The driving factors of forest cover change may vary from one place to another. In the present study, the selected illustrative variables enclose a substantial share of the factors driving forest cover changes. Especially, the accessibility variables such as distance from settlement seem to be more important than the topographical variables. The present study reveals that the distance from settlement, distance from road, slope aspect and elevation were to be the main drivers of forest cover change in Pathro river basin.

5 Conclusion

Present day deforestation is burning issue not only in India but also in the rest of the world. In the present paper using some suitable parameters that are strongly related with the deforestation, probability map has been prepared with the help of logistic regression model of Pathro river basin in GIS environment. Deforestation data has been collected through analysis of two NDVI maps of 1991 and 2016 respectively. De-forestation is in fact as interplay between several factors.
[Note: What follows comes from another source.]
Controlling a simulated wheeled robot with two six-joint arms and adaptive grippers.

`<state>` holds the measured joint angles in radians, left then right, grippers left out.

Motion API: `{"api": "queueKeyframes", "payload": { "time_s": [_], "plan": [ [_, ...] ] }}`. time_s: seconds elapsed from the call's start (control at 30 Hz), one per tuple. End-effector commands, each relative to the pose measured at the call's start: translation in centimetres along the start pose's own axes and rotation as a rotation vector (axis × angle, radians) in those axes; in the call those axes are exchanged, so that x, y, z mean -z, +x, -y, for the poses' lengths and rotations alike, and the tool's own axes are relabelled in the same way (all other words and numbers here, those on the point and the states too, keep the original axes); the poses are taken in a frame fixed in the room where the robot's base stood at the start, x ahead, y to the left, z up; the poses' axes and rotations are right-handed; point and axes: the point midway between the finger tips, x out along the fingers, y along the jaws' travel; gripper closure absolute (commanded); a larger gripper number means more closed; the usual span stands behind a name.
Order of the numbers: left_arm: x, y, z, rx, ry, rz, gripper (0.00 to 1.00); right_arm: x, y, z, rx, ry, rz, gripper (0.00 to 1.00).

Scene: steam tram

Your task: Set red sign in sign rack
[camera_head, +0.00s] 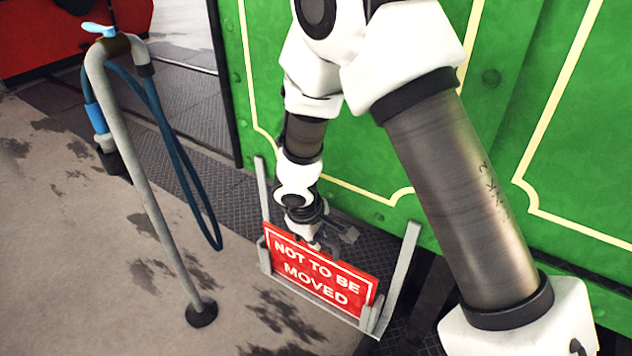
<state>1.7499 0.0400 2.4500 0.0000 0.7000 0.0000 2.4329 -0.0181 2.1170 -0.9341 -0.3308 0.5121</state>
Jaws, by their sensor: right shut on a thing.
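The red sign (300,270) reads "NOT TO BE MOVED" in white letters with a white border. It stands slightly tilted in the picture, within the grey metal sign rack (402,268), between the rack's two uprights and behind its low front lips. Whether its lower edge rests fully on the rack's bottom cannot be told. My right gripper (318,243) is at the sign's top edge, shut on it; the fingertips are small and partly hidden. My left gripper is not in view.
A green panelled tram side (560,130) with cream lines stands close behind the rack and my right arm. A grey standpipe (150,190) with a blue tap and hose stands on the left. Stained paving (80,270) is open at lower left.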

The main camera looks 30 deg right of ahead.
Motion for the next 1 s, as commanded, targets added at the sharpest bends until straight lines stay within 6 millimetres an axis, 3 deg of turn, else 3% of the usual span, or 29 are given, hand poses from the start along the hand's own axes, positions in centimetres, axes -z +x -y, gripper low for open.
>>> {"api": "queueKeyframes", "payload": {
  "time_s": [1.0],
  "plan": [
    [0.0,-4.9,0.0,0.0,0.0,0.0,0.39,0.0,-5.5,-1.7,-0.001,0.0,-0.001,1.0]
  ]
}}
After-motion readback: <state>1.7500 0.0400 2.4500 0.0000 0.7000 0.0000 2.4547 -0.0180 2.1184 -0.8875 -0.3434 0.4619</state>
Accessibility has been found to be an important variable for explaining the patterns of deforestation observed in the study area. The results indicated that distance from forest edge, settlement and slope areas have a strongly significant correlation with deforestation. This deforestation probability map is showing satisfied accuracy that has been proved by the ROC. It is the government responsibility to take care of forested areas and keeps these forested areas unaffected from the greedy economic people. This deforestation potentiality map can be used by environmental planners and managers to build up policies intended at controlling the adverse ecological and social effects of deforestation.